Aux opérateurs privés africains, je demande d’investir dans le domaine du froid, construire des dépôts frigorifiques et mettre en location où stocker les produits périssables. Cela permettra un développement de l’industrie agroalimentaire qui est un gage de l’autosuffisance alimentaire, donc de l’indépendance tant souhaitée par la jeunesse africaine, car la main qui donne à manger est celle qui dirige.
Savez-vous qu’une part de 50 à 70% de la production des denrées périssables, comme le lait, la viande, les ressources halieutiques, les fruits et légumes, les tubercules… est perdue entre le lieu de récolte ou de production et le plat du consommateur africain ! Tout ce gâchis est lié au manque de la chaine de froid. Cette perte en Afrique sub-saharienne a été évaluée par la FAO, en 2011, à hauteur 4 milliard $ US. Il faudra aussi une révision des taxations et droits douaniers sur l’importation de matériels de froid qui varient actuellement entre 40 et 65% en Afrique francophone.

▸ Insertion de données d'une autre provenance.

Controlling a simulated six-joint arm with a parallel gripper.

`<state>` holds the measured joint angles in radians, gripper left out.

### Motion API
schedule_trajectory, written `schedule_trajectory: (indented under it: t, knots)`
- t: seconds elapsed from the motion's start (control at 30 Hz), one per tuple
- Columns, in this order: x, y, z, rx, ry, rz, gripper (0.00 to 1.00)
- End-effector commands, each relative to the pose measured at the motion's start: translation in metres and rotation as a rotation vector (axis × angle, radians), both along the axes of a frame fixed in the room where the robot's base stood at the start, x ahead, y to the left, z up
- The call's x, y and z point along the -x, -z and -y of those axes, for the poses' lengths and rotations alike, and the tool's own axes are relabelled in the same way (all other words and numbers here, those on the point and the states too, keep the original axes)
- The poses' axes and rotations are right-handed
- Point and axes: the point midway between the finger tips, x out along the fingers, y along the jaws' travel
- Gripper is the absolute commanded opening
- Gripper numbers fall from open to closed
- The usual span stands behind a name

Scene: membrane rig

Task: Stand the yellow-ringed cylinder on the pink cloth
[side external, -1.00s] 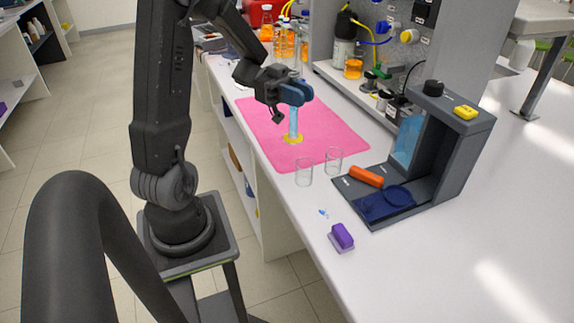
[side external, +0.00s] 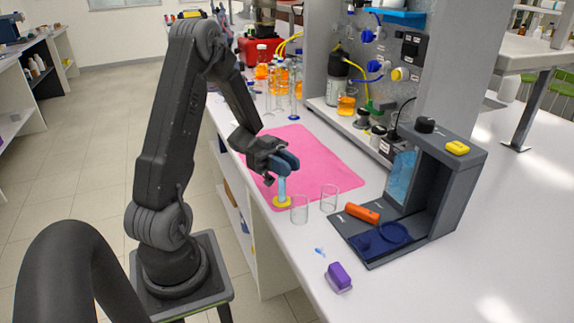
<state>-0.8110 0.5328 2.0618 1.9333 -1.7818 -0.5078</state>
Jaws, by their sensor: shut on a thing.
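The cylinder (side external: 282,188) is clear blue with a yellow ring (side external: 282,203) around its lower end. It is upright in my gripper (side external: 287,164), whose blue fingers are shut on its upper part. The pink cloth (side external: 325,160) lies flat on the bench. The yellow ring appears over the cloth's near corner, just left of a glass beaker. I cannot tell whether its base touches the cloth or hangs slightly above it. The fingers hide the cylinder's top.
Two empty glass beakers (side external: 299,210) (side external: 329,198) stand close to the cylinder, by the cloth's near edge. A dark grey stand (side external: 440,190) with an orange cylinder (side external: 362,213) is to the right. A purple block (side external: 338,276) lies in front. The cloth's middle is clear.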

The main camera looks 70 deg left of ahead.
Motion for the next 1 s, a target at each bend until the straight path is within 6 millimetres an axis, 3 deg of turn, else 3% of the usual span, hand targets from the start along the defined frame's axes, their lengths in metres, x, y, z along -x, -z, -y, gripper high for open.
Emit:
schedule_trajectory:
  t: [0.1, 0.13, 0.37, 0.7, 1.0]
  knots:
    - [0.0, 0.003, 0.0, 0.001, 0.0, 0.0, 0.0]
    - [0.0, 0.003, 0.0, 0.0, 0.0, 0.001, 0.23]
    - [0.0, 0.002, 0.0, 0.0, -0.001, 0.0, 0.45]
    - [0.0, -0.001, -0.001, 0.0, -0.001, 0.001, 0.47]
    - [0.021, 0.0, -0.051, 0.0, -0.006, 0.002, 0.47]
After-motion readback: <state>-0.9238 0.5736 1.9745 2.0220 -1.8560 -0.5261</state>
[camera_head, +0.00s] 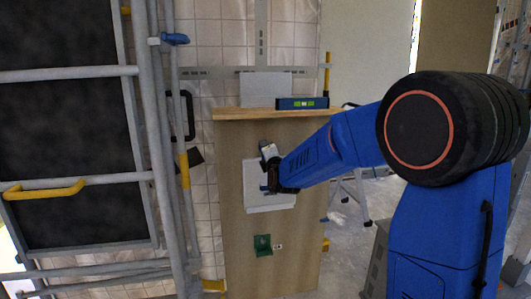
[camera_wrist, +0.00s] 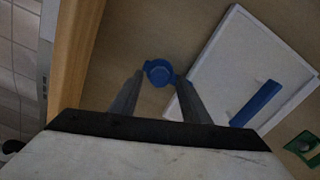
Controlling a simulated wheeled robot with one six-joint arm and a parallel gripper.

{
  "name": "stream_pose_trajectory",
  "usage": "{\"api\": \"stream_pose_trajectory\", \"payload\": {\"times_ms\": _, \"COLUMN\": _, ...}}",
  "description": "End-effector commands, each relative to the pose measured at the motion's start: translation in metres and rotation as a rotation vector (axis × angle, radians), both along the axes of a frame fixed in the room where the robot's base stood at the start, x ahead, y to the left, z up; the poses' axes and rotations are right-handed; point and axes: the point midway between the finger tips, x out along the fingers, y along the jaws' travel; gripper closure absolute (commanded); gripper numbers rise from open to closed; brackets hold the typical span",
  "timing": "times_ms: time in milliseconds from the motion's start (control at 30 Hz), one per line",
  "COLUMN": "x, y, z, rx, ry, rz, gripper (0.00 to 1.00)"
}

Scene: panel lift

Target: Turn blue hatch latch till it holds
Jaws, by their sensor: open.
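A white hatch (camera_wrist: 238,62) lies on the wooden panel, with a blue bar (camera_wrist: 257,103) on its face. A round blue latch knob (camera_wrist: 158,72) sits on the bare wood beside the hatch's edge in the wrist view. My gripper (camera_wrist: 158,84) is open, its two fingertips on either side of the knob and pointing at it; I cannot tell whether they touch it. In the head view my gripper (camera_head: 267,168) is in front of the upper part of the hatch (camera_head: 268,203) and hides the knob. The hatch looks flat against the panel.
The wooden panel (camera_head: 235,245) stands upright with a ledge on top, where a blue spirit level (camera_head: 302,103) rests. A green piece (camera_head: 263,245) is below the hatch. Grey scaffold tubes (camera_head: 165,150) stand at the left. A wheeled stand is at the right behind my arm.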

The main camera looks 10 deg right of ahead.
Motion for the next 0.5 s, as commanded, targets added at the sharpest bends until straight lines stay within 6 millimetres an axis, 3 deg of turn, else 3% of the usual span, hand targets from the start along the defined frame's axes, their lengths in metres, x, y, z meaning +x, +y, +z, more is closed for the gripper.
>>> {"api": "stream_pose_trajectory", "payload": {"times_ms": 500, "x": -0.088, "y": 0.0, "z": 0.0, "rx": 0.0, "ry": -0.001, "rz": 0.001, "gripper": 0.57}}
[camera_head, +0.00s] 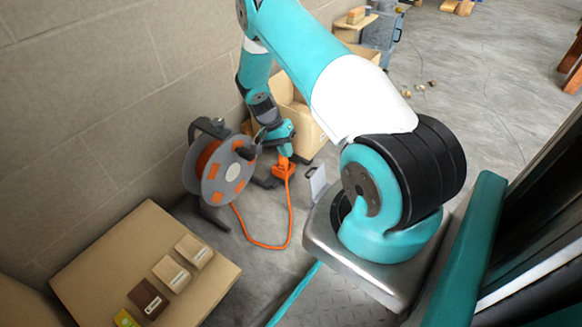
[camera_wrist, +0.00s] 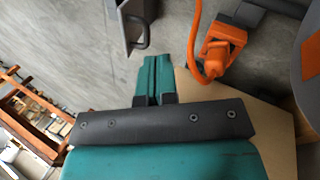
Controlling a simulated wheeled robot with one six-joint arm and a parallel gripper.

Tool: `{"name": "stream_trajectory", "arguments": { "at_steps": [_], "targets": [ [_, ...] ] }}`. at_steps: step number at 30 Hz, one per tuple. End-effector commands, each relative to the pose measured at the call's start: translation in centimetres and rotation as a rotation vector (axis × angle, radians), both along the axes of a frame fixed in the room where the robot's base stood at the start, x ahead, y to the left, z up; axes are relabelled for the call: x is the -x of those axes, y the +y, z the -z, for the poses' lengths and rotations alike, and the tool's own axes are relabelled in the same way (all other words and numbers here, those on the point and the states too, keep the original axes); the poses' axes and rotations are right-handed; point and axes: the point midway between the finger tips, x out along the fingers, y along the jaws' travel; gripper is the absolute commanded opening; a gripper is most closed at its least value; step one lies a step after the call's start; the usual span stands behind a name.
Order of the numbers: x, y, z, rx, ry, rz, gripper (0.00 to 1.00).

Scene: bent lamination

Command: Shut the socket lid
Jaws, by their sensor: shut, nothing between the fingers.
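An orange socket (camera_head: 284,168) sits on the floor at the end of an orange cable, beside the cable reel. In the wrist view the orange socket (camera_wrist: 222,46) is at upper right, with the cable bending past its left side. I cannot clearly make out its lid or how far it stands open. My gripper (camera_head: 287,152) appears just above the socket in the head view, partly hidden by its own wrist. In the wrist view my gripper (camera_wrist: 155,78) has its fingers together and empty, left of and apart from the socket.
A cable reel (camera_head: 222,172) stands left of the socket, near the block wall. A grey plate with a dark handle (camera_wrist: 130,22) is near the socket. A cardboard box (camera_head: 130,250) with small blocks on it is at lower left.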

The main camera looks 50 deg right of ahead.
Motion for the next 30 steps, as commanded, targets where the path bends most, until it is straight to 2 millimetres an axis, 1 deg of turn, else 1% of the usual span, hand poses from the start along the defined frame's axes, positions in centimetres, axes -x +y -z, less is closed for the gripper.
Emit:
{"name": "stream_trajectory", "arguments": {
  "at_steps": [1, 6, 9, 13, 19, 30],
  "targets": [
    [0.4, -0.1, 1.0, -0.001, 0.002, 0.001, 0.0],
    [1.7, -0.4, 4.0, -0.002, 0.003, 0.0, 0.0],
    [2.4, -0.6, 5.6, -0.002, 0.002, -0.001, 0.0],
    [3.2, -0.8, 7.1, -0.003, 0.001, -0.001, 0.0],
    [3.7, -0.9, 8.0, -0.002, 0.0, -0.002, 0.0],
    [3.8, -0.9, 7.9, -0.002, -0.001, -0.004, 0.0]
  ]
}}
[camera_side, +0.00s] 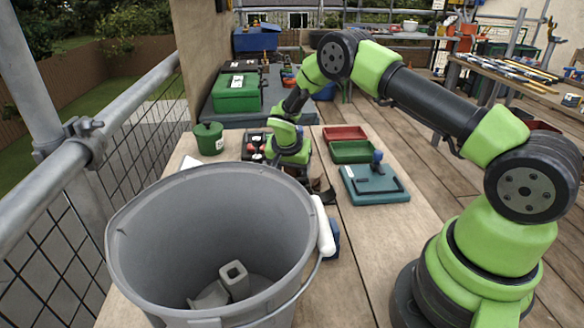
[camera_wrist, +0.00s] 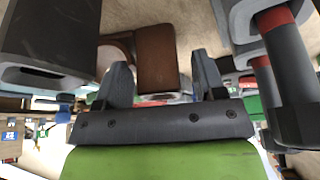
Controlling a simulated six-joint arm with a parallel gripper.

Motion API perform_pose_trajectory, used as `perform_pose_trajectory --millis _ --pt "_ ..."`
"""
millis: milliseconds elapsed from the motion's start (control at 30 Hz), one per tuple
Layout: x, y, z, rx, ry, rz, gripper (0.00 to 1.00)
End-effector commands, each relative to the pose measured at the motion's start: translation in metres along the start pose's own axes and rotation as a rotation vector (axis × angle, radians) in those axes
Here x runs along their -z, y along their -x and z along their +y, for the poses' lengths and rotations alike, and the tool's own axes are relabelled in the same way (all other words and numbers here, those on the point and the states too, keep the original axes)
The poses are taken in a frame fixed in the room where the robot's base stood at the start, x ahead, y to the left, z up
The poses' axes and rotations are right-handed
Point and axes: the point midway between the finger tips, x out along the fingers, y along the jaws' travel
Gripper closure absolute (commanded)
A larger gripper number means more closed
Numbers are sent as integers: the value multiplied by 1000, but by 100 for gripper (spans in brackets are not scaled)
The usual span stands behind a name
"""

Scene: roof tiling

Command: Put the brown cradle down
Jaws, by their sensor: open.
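My gripper (camera_wrist: 162,66) is open, with its two dark fingers apart in the wrist view. The brown cradle (camera_wrist: 156,52) shows between and beyond the fingertips, with a gap to each finger. A rounded brown part is at its left. In the side view my gripper points down over the wooden table behind the grey bucket, which hides part of it. A dark brown piece (camera_side: 325,194) shows low beside the gripper there; I cannot tell how much of it is the cradle.
The large grey bucket (camera_side: 135,235) stands in front, with a grey block inside. A green pot (camera_side: 208,139) is at left. Red (camera_side: 345,132) and green (camera_side: 353,151) trays and a teal board (camera_side: 380,192) lie to the right. Dark and grey objects flank the fingers in the wrist view.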

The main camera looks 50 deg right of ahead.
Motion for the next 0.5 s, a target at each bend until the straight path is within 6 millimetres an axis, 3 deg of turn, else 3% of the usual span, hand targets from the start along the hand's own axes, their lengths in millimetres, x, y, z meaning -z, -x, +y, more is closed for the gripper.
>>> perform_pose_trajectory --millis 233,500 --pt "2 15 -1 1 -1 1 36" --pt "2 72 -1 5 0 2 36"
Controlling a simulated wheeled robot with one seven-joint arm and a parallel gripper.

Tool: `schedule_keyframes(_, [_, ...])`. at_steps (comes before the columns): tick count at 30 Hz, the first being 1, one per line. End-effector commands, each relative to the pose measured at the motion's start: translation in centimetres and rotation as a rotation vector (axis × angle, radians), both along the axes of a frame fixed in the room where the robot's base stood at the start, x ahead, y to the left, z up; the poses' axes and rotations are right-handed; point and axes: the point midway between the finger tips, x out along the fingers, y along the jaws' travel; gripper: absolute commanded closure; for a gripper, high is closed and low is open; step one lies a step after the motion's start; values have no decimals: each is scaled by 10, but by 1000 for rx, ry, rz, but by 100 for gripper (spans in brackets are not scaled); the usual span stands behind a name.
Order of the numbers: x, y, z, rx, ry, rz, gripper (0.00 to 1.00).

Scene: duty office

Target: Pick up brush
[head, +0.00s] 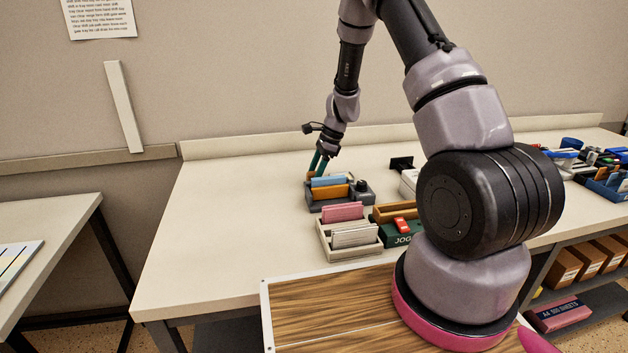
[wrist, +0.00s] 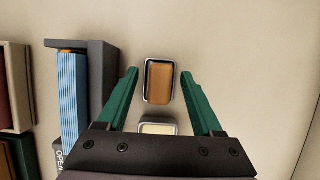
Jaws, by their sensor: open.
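My gripper (head: 318,165) is over the back part of the desk, pointing down, behind a grey card organiser. In the wrist view its two green fingers (wrist: 159,100) are open and apart. Between them is a brown block-like thing (wrist: 160,83) with a dark and pale rim, which may be the brush; I cannot tell for sure. Neither finger visibly touches it. A smaller cream-topped piece (wrist: 158,128) lies nearer the gripper's palm, partly hidden by it. In the head view a small brown patch (head: 311,175) shows beside the fingertips.
The grey organiser (head: 340,203) with blue and orange cards stands close by; it also shows left of the fingers in the wrist view (wrist: 101,75). A pale box (head: 350,252) with pink and white cards is in front. The desk's left side (head: 225,225) is clear.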

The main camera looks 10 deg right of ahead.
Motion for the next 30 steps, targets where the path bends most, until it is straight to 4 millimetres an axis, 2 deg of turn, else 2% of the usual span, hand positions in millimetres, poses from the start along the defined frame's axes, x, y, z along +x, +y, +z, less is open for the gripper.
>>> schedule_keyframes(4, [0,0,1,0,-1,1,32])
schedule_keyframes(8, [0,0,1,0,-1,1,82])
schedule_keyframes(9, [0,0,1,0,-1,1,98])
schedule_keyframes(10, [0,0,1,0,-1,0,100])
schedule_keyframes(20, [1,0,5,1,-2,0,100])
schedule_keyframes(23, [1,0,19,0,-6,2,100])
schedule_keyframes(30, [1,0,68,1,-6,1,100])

Aujourd’hui, comment sont organisés les professionnels sur le continent ?
Excellente question. L’organisation des professionnels du froid en Afrique est l’image de son développement. Seulement une vingtaine de pays disposent d’associations des acteurs de froid qui peinent à se faire une place dans le monde des artisans et autres professionnels, selon le pays. Certains pays comme le Maroc, l’Afrique du Sud, le Nigéria ont vraiment des associations bien organisées et autonomes. La Tunisie aussi a une excellente organisation dans le domaine de la formation des techniciens en froid. D’ailleurs, une fédération continentale est en gestation et devrait naitre au cours de cette année 2020.
Espérons que les décideurs politiques du développement du continent africain puissent revoir leur copie en prenant en compte le secteur du froid qui sera certainement un secteur porteur d’emplois pour les jeunes, tout en valorisant la production locale.